(Saved entries)
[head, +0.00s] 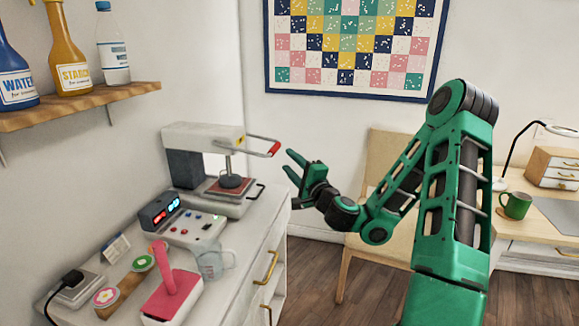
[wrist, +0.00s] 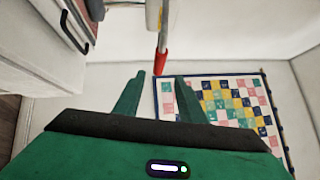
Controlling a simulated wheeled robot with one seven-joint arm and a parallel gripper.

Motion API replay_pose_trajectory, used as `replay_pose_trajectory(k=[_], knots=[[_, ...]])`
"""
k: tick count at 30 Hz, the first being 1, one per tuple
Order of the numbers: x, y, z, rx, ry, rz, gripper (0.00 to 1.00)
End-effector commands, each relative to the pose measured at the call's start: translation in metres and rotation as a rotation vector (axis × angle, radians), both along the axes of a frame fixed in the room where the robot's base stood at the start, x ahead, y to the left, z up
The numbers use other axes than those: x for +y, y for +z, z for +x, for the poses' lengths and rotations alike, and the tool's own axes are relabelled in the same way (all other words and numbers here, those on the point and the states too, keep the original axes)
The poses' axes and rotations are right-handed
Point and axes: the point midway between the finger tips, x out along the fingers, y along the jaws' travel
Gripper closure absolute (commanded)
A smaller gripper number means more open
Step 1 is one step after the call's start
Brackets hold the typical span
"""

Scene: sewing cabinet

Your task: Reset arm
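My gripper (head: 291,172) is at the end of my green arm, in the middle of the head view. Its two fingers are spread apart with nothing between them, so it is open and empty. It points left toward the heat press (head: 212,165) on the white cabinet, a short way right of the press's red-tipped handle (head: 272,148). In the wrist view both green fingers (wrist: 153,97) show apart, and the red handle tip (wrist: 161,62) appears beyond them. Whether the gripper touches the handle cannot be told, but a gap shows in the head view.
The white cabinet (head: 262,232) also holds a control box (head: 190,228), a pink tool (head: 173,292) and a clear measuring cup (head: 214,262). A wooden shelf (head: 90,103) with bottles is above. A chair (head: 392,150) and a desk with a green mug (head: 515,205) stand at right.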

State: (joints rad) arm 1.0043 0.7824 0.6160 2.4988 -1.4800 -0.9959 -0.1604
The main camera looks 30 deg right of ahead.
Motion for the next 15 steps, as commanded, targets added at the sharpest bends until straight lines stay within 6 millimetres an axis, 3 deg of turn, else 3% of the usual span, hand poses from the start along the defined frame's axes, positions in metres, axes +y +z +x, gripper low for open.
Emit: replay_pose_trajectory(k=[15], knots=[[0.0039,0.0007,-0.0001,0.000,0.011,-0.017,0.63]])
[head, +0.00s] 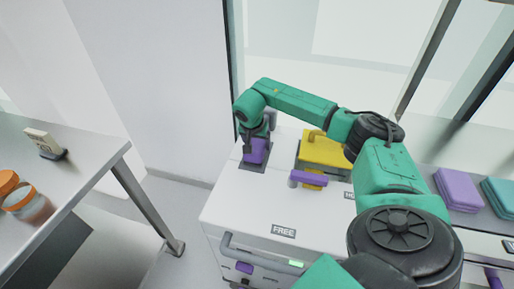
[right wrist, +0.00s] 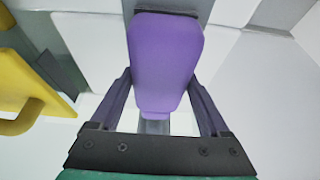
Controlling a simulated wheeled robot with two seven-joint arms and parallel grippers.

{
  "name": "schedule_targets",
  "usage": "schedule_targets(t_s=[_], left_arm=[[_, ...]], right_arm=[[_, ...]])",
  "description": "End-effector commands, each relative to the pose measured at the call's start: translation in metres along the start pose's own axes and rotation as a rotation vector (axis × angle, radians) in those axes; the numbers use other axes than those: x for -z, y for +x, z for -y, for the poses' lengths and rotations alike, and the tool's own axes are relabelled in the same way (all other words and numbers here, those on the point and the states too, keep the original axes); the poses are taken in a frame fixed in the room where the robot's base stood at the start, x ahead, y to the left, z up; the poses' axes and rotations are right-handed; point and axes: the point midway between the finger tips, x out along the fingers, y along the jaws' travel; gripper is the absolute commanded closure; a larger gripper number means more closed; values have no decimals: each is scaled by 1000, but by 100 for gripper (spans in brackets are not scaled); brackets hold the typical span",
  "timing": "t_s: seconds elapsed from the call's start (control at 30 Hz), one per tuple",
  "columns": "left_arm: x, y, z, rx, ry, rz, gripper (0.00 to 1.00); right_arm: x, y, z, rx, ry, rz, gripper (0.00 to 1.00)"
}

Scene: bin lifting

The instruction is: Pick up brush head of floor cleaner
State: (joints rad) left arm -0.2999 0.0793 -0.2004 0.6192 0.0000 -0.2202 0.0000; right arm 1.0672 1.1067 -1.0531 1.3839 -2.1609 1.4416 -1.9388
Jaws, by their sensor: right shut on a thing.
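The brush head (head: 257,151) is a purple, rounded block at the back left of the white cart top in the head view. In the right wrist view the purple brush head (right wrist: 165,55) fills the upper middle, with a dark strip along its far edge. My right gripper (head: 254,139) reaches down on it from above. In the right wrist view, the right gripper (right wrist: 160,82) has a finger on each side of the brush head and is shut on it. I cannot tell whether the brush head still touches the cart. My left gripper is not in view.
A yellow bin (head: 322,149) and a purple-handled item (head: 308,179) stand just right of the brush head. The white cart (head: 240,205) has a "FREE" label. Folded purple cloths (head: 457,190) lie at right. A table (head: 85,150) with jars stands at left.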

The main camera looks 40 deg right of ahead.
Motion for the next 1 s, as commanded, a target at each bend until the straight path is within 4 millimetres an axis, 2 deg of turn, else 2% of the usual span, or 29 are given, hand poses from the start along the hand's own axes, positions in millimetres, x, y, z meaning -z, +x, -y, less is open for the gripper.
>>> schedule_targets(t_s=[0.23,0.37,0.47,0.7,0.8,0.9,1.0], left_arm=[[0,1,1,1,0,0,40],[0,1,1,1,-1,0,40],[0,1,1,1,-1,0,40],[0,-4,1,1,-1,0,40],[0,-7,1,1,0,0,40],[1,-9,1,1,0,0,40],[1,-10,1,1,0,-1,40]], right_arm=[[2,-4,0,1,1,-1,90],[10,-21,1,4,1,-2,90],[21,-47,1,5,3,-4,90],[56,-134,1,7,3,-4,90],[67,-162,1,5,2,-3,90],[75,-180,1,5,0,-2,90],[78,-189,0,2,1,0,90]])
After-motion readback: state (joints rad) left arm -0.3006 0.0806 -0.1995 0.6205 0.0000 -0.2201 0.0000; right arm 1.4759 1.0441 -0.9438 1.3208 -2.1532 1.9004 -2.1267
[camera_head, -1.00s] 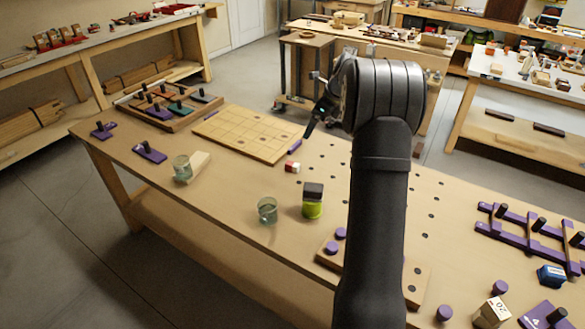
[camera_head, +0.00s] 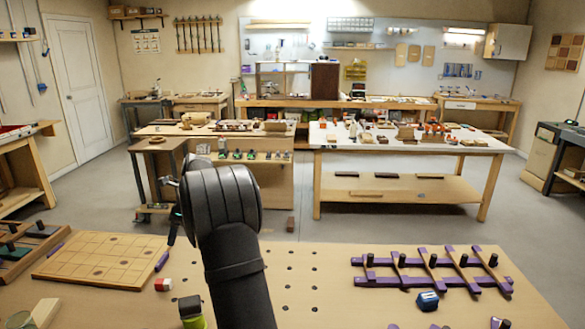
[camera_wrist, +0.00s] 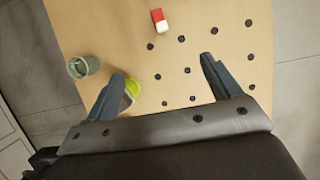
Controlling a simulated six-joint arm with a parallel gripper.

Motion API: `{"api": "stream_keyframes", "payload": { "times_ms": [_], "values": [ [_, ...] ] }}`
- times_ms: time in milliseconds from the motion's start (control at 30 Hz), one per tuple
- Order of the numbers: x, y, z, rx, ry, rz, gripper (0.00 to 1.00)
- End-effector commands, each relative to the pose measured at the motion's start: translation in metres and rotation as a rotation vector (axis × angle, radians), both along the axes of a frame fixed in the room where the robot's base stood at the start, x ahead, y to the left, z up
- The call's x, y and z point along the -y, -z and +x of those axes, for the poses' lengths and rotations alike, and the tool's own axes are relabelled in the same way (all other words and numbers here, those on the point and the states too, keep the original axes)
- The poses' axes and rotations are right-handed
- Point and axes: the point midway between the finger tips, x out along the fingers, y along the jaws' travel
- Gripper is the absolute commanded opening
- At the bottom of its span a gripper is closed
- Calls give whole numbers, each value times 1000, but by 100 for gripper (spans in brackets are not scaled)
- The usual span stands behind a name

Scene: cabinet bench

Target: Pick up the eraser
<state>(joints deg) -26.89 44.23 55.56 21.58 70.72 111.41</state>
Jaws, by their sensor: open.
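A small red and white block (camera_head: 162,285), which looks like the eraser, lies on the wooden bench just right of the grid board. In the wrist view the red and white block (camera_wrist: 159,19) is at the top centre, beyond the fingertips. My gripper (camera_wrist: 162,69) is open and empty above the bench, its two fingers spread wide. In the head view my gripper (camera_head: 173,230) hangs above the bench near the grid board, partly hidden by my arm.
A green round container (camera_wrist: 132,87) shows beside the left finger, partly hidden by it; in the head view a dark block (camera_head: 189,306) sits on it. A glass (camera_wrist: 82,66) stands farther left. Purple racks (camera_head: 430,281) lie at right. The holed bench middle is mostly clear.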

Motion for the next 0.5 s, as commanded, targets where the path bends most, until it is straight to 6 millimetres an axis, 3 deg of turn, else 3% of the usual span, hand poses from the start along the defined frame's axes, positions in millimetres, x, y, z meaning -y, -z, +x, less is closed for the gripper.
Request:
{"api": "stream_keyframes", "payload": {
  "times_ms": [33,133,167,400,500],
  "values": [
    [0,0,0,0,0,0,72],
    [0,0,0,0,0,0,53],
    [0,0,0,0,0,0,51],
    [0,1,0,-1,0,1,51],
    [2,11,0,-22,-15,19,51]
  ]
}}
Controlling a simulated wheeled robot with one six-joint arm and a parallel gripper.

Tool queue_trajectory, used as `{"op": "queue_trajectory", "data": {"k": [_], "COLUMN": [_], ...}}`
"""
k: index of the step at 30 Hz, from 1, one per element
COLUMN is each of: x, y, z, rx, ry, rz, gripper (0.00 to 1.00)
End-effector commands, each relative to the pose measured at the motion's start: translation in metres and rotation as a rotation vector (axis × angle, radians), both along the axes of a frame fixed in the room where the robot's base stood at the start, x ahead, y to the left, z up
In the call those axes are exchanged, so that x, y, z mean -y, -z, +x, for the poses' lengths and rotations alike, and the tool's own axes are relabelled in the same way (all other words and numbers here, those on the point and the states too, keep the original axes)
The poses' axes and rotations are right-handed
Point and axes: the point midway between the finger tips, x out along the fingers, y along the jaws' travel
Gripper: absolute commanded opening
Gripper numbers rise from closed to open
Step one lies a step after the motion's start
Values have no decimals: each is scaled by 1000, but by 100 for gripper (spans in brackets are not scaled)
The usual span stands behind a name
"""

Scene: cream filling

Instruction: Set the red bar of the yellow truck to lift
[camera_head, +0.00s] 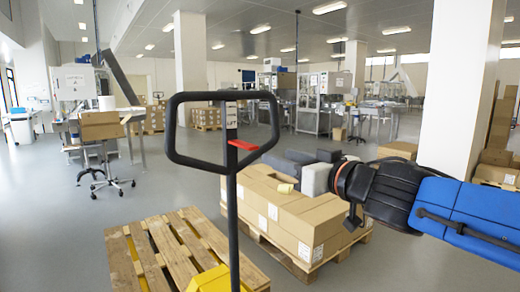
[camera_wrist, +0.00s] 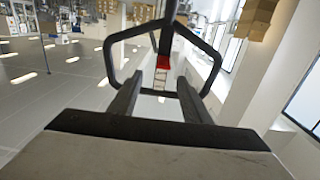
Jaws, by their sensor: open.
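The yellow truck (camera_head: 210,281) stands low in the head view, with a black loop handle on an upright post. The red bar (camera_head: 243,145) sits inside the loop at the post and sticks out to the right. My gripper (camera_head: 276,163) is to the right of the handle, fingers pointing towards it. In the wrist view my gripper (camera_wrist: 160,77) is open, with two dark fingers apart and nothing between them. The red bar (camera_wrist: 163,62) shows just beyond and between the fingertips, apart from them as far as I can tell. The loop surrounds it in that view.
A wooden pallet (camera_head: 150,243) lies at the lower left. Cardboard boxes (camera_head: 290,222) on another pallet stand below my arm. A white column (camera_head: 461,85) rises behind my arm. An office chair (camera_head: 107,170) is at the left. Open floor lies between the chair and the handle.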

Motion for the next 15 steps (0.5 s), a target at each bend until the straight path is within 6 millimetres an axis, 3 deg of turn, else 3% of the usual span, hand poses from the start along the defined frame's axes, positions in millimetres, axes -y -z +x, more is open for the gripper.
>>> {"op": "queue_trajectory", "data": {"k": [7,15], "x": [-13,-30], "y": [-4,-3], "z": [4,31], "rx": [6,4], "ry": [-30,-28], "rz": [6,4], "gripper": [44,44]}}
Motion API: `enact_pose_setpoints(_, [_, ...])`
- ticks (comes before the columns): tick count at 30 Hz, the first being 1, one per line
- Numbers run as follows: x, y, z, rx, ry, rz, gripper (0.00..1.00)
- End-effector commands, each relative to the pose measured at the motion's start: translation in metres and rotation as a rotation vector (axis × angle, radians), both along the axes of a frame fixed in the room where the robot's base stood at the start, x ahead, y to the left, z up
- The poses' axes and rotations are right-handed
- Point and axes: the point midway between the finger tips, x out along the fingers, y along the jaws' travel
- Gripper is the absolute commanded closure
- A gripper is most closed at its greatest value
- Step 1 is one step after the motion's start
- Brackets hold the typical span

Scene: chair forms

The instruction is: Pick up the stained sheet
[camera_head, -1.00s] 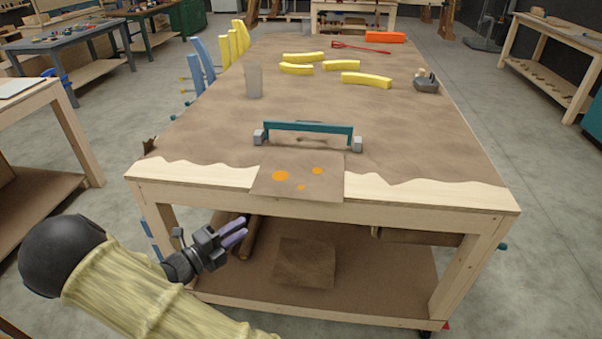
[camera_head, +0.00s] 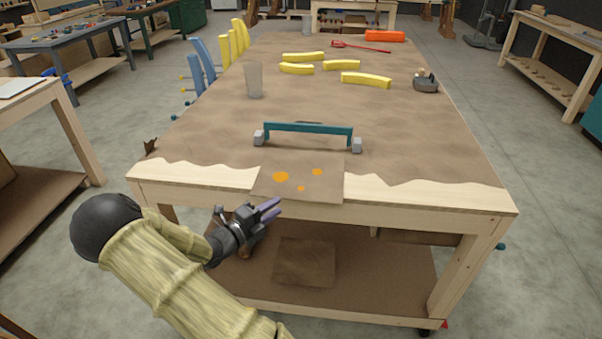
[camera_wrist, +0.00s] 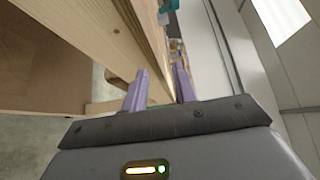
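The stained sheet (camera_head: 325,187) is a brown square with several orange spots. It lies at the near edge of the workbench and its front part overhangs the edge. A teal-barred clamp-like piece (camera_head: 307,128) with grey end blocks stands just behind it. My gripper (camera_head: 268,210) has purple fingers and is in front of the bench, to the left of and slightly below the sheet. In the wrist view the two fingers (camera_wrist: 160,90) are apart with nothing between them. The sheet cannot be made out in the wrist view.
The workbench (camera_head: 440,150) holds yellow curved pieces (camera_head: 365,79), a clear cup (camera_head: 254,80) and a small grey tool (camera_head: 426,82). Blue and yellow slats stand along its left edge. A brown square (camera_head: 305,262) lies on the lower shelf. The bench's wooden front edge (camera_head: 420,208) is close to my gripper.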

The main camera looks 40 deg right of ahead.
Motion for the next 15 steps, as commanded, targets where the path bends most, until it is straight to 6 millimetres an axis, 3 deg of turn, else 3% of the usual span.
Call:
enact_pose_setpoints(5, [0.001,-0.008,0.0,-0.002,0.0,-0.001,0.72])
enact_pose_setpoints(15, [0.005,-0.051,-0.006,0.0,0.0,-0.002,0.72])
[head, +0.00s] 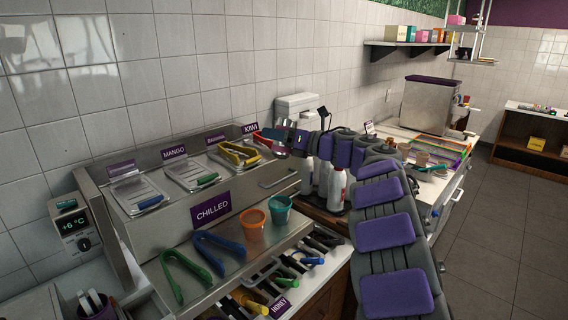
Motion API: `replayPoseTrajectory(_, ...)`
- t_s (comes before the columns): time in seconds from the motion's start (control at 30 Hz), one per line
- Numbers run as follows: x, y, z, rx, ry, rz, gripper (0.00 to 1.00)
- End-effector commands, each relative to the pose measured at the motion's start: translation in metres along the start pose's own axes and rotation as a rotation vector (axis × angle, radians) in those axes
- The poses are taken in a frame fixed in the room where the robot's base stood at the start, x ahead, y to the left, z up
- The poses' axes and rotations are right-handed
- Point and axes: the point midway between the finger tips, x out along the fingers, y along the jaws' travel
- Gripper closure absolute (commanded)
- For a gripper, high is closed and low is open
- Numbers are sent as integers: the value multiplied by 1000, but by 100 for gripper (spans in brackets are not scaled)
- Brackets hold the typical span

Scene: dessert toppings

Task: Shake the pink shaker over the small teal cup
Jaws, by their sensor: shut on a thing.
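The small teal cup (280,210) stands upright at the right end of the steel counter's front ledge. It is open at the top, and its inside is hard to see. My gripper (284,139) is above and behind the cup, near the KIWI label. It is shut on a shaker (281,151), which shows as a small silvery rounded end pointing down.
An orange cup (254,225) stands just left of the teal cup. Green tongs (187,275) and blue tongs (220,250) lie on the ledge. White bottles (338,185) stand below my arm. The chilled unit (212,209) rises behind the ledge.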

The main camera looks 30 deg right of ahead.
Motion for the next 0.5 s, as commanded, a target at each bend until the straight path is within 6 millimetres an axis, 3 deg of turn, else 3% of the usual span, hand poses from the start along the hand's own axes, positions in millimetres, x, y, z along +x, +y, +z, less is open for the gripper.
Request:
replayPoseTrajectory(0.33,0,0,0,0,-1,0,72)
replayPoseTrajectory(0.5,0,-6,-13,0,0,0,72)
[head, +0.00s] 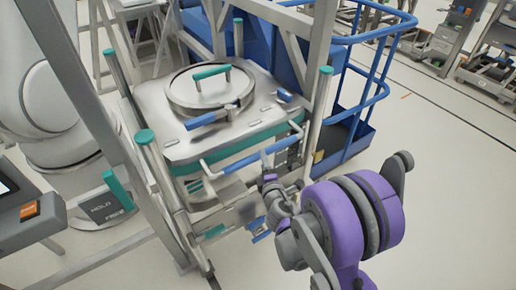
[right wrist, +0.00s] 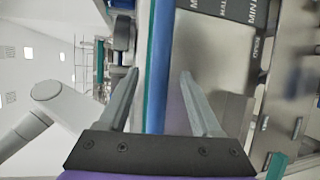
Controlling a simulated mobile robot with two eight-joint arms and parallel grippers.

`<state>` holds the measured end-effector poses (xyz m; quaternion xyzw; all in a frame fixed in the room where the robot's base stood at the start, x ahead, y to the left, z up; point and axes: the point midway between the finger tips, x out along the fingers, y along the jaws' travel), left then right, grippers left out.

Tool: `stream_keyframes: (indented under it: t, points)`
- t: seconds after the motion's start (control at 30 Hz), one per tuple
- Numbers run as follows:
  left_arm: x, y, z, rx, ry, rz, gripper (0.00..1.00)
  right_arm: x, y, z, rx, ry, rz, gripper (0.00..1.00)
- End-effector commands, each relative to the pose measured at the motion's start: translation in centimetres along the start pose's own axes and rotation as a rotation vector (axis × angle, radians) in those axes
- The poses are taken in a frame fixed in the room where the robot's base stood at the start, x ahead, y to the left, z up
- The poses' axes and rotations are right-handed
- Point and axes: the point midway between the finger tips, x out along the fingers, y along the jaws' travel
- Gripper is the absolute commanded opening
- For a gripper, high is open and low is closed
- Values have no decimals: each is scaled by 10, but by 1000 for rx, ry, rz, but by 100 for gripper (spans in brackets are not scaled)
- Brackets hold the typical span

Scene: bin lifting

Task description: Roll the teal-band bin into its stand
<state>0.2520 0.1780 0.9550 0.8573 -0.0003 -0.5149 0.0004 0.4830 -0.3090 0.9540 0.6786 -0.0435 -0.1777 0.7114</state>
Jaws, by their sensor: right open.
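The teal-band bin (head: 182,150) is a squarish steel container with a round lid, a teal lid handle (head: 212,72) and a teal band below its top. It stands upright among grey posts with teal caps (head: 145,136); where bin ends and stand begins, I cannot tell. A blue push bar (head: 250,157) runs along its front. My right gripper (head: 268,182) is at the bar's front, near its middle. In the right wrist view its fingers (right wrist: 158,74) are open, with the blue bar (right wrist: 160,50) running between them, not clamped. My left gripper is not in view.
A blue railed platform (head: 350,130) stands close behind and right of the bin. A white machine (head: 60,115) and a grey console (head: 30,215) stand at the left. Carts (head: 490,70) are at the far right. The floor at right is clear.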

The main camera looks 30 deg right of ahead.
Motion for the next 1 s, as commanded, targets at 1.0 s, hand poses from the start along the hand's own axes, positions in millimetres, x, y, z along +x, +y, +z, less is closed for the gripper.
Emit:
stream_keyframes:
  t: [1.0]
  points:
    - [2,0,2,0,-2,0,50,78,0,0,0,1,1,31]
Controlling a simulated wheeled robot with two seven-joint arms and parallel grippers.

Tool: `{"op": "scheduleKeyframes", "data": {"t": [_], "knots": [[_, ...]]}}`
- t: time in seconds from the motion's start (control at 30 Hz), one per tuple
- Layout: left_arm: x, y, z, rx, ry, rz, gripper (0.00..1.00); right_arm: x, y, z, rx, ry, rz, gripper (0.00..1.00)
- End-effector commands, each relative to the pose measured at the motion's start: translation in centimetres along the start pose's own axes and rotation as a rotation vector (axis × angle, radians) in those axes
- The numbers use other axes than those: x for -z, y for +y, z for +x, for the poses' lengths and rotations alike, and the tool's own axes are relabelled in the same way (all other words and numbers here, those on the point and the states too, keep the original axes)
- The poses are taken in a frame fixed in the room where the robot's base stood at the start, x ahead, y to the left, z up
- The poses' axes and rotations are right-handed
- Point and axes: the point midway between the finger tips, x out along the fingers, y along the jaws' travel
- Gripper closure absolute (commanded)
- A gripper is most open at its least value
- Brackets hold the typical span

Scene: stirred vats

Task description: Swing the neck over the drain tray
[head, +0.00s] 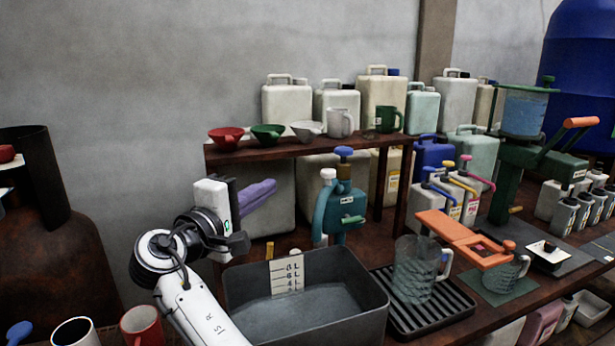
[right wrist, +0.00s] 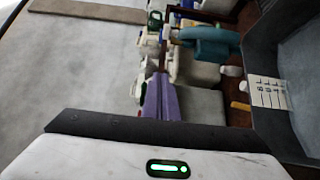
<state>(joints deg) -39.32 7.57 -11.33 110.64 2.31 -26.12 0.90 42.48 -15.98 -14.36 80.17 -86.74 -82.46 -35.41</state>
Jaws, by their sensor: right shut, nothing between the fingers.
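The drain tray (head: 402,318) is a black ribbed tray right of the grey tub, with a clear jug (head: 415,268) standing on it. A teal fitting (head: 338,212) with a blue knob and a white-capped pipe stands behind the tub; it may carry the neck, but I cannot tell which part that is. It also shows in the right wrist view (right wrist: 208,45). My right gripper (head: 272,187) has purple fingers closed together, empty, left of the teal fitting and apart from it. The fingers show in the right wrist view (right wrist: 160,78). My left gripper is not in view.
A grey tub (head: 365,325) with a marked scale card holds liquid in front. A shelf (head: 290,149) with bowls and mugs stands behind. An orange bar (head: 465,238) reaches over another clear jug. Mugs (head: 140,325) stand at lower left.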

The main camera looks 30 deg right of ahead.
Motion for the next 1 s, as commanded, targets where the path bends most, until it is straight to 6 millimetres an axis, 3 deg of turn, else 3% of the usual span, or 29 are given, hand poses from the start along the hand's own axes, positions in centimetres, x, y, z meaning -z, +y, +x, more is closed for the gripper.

▸ **Objective**
State how many lines of the records above contain the word "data", and give only that number.

▸ **Expected answer**
3